Bana hareketi yeniden göstererek "Eğer onları bir anten
gibi uzatırsan enerji işaret parmağı ve serçe parmağı yoluyla gelir," diye
açıkladı. "Sonra enerji diğer üç parmakla yapılan çember tarafından
hapsedilir ve içeride tutulur."
Bunun özel bir el pozisyonu olduğunu, bununla bedenimize onu
sağaltmak ya da güçlendirmek ya da hislerimizi ve alışkanlıklarımızı
değiştirmek için yeteri kadar enerjiyi çekebileceğimizi söyledi.”
Kitabın yazarı Taisha Abelar, don Juan Matus’un
yönlendirmeleriyle, Meksika’daki bazı büyücüler tarafından eğitilen üç kadından
birisidir. Eğer Carlos Castaneda okuduysanız Don Juan hakkında bilginiz vardır
diye düşünüyorum.
Kitaptan bir alıntı daha bırakıyorum aşağıya:
"Daha fazla bilgi almayı çok istiyordum, ama onunla konuşma
başlatana kadar, o bir sonraki yokuşun yarısına varmıştı bile. Ayaklarımı
sürüyerek onu sonunda bir akarsuyun kenarında oturana kadar beş yüz metre daha
izledim. Orada, ağaçların yaprakları o kadar sıktı ki artık göğü göremiyordum.
Botlarımı çıkardım. Topuğumda bir yer su toplamıştı.
Clara yerden sert uçlu bir sopa aldı ve onunla ayağıma,
başparmağımla ikinci parmağımın arasına, vurdu. Hafif elektrik akımı gibi bir
şey baldırlarımdan yukarı bacaklarımın iç tarafına doğru tırmandı. Sonra beni
dört ayak üstünde durdurdu ve, her seferinde bir ayağımı alarak, ayak tabanlarımı
yukarı doğru çevirdi ve ayak başparmağımın altındaki çıkıntının tam altındaki
noktaya vurdu.
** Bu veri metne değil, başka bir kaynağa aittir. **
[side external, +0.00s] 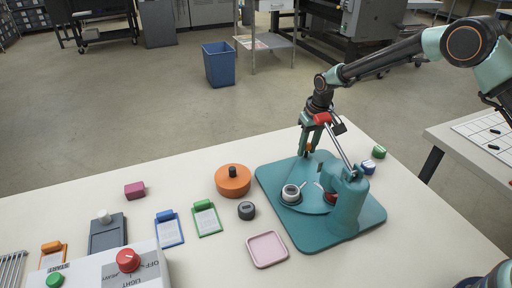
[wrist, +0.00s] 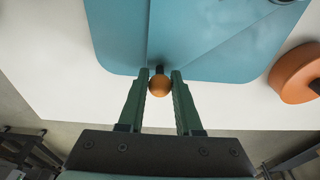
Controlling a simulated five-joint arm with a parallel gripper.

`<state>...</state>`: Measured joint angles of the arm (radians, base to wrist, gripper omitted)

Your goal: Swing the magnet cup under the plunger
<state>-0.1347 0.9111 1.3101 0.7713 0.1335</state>
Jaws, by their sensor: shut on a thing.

Ben acıyla bağırdım.
Hasta kişileri tedavi etmeye alışmış birisinin ses tonuyla
“Bu o kadar kötü değildi,” dedi. “Klasik Çin doktorları bu tekniği zayıf düşmüş
olanları canlandırmak ya da eşsiz bir dikkat durumu yaratmak için uygularlardı.
Ama günümüzde bu gibi klasik bilgiler ölüyor.”
“Bu neden böyle, Clara?”
“Çünkü materyalizme verilen önem insanları ezoterik
arayışlardan uzaklaşmaya götürdü.”
İnsanoğlunun bedenini ve ruhunu iyileştirmek için muazzam
bir yeteneği var. Bazıları keşfedildi, bazıları unutuldu, bazıları ise hala
içimizde. Kullanılmayı bekliyor. Basın düğmeye.